JOB – Find the string "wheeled" and gather every line that holds it.

STORED RECORDS –
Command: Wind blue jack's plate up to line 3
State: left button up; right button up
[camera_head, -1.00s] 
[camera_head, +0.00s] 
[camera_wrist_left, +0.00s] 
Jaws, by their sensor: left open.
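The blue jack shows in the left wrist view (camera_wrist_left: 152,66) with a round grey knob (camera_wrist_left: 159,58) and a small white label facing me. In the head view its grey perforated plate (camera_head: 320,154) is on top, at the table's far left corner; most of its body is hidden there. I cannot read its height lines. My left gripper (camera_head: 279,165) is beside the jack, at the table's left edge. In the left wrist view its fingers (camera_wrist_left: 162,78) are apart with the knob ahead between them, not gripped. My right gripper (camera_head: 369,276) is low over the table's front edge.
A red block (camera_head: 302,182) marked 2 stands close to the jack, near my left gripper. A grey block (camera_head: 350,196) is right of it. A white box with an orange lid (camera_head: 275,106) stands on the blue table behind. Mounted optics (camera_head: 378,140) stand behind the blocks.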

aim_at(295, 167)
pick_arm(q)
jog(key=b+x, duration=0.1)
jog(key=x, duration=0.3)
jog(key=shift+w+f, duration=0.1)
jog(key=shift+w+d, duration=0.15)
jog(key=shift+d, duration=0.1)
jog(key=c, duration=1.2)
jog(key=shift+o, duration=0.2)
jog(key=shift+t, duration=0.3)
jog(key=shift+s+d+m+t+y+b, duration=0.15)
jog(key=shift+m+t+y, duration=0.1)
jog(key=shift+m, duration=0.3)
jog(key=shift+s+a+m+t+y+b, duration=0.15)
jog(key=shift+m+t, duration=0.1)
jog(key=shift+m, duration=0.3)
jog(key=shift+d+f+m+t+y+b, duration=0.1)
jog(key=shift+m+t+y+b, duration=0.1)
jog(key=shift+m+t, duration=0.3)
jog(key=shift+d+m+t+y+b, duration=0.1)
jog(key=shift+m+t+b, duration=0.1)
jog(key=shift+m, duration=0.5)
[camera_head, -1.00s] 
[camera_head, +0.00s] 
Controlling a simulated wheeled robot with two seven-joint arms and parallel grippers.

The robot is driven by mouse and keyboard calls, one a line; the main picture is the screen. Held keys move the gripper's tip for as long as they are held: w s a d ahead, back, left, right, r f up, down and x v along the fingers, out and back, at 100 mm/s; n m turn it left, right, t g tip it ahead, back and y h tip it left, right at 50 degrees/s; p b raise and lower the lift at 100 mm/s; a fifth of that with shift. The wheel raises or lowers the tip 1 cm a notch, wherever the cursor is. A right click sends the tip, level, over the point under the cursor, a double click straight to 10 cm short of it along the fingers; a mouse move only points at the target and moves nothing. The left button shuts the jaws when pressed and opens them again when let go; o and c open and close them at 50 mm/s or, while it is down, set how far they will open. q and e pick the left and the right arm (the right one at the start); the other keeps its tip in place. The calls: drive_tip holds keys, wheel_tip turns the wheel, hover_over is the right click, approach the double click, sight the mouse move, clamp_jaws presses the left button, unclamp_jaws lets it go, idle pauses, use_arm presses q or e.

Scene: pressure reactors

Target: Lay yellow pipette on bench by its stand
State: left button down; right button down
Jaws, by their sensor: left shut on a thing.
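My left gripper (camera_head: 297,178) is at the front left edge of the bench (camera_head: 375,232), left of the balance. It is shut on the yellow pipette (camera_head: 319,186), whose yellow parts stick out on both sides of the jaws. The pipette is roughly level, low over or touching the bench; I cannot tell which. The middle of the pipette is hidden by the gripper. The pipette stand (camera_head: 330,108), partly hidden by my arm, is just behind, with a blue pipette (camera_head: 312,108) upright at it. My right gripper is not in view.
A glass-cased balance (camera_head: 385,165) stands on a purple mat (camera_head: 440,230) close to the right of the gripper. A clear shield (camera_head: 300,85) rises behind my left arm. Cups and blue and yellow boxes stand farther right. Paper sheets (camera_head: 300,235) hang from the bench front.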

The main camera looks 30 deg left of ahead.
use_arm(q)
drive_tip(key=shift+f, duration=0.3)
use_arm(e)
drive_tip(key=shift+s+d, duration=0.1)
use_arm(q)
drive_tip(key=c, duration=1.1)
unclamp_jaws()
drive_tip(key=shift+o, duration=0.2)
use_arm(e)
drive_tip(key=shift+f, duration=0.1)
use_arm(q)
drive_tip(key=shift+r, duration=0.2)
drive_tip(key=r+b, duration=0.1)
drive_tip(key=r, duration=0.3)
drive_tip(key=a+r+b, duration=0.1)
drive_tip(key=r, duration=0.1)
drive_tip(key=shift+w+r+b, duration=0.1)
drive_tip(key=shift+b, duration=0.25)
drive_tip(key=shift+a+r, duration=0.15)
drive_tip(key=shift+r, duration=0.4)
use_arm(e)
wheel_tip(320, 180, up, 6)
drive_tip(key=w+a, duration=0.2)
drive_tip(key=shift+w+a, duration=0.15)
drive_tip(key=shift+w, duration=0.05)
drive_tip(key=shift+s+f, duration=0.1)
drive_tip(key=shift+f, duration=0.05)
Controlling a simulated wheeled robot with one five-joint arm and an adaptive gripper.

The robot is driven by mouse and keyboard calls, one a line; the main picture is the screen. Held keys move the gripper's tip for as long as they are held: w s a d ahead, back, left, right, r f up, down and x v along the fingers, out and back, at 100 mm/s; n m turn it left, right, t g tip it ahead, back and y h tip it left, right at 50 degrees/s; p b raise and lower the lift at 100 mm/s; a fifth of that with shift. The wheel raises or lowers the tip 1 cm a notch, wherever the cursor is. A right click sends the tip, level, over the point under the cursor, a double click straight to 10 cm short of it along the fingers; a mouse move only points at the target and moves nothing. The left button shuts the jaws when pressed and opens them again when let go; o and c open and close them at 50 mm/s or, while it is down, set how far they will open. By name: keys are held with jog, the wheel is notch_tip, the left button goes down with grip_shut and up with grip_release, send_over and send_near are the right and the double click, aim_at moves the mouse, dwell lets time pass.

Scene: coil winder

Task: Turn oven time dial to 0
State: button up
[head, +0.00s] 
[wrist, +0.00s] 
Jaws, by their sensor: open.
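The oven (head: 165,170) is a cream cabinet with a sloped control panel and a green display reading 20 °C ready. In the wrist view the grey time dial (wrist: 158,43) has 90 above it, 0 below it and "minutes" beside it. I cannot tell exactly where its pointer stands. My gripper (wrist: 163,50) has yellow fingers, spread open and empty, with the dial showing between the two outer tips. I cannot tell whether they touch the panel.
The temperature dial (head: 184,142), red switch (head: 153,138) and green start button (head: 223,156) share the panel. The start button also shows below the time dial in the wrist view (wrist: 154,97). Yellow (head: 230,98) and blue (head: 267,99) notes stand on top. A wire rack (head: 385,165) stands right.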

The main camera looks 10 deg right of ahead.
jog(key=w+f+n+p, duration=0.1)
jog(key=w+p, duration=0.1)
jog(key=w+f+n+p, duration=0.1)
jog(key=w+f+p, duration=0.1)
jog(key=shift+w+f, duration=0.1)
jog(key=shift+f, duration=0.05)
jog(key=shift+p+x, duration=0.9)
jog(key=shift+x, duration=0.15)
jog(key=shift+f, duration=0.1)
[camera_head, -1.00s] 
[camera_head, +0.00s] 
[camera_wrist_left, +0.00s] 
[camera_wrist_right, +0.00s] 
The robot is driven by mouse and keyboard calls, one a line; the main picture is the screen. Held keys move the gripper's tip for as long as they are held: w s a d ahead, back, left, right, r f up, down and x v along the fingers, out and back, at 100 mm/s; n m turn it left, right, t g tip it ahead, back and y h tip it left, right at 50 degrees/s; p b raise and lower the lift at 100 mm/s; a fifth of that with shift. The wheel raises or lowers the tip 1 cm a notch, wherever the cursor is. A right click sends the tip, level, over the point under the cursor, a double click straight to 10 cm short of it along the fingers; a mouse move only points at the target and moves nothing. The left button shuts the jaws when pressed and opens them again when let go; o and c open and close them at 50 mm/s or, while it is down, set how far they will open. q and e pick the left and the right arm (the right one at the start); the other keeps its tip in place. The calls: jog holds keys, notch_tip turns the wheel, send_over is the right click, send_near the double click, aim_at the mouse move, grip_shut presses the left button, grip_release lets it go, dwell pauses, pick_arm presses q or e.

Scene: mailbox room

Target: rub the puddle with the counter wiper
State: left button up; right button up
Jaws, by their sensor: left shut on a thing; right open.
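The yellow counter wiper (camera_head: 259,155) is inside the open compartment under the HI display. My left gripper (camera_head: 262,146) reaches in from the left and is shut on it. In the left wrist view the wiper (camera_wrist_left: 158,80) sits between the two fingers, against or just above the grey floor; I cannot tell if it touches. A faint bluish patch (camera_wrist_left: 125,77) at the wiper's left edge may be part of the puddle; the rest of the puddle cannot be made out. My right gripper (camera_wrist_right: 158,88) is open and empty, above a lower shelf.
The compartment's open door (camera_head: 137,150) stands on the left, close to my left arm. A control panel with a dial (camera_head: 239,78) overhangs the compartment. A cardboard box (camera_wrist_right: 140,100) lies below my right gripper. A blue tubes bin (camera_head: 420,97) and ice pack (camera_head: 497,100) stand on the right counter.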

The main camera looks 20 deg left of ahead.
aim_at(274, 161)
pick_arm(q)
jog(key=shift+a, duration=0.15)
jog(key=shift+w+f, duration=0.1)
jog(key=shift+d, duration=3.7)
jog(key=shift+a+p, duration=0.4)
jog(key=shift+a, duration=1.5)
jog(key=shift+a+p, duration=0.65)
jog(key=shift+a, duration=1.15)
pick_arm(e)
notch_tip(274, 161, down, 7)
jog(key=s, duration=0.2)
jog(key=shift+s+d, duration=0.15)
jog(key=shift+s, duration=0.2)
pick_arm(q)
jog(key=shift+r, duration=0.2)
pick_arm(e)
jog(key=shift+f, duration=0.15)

FINAL RESULT –
Controlling a simulated wheeled robot with two seven-joint arms and parallel grippers.
Controlling a simulated wheeled robot with one five-joint arm and an adaptive gripper.

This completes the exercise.